* Begin RECORDED INFORMATION *

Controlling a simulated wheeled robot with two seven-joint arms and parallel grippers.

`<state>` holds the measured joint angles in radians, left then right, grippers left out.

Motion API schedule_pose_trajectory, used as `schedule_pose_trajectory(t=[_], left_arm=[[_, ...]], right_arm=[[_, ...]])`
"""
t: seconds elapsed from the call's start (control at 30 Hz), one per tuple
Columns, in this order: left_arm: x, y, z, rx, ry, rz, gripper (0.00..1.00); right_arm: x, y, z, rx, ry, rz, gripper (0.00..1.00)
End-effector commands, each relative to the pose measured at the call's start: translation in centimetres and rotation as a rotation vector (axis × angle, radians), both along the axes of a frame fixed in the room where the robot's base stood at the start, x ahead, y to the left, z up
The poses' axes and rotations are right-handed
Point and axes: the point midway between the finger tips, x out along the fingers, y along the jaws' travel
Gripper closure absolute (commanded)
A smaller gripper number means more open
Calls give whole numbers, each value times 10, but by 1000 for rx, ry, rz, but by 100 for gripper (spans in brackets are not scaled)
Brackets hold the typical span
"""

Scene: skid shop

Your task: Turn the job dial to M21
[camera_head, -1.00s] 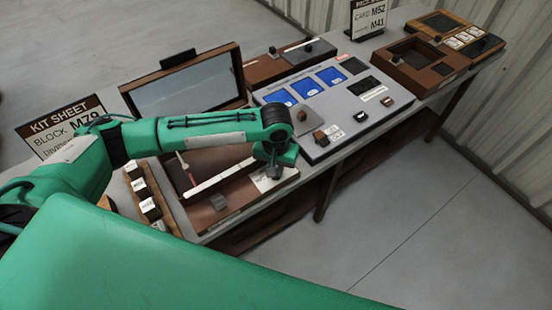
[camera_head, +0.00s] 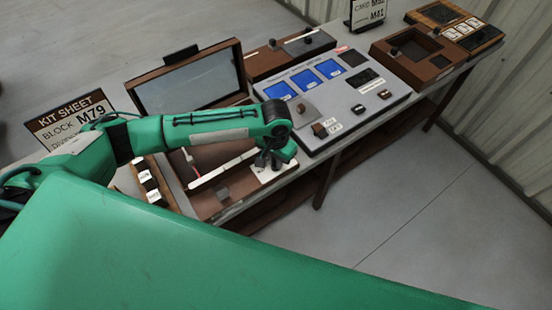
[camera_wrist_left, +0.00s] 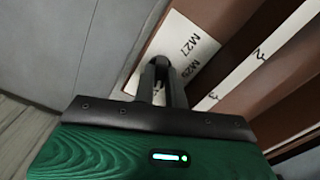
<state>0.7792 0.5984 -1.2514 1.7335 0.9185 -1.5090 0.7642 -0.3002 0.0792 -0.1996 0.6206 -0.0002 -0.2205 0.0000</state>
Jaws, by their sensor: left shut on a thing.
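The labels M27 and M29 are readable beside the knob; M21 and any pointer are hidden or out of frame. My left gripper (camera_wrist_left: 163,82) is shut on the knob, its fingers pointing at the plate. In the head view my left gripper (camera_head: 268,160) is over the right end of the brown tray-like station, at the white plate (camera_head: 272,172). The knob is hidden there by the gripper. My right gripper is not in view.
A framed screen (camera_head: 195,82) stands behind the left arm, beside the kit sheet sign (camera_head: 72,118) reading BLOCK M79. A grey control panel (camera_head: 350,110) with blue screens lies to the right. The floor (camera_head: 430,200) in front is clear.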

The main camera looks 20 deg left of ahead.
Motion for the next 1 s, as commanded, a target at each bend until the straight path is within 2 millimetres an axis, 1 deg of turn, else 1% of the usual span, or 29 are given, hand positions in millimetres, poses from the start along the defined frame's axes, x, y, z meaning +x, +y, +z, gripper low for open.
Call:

* End RECORDED INFORMATION *

WORK TO COMPLETE
Each line from the one bearing "A smaller gripper number means more open" through the one bearing "Your task: Turn the job dial to M21" is to be duplicated without change; all remaining lines are to be left out.

COMPLETED TASK
A smaller gripper number means more open
Calls give whole numbers, each value times 10, but by 1000 for rx, ry, rz, but by 100 for gripper (spans in brackets are not scaled)
Brackets hold the typical span
"""

Scene: skid shop

Your task: Turn the job dial to M21

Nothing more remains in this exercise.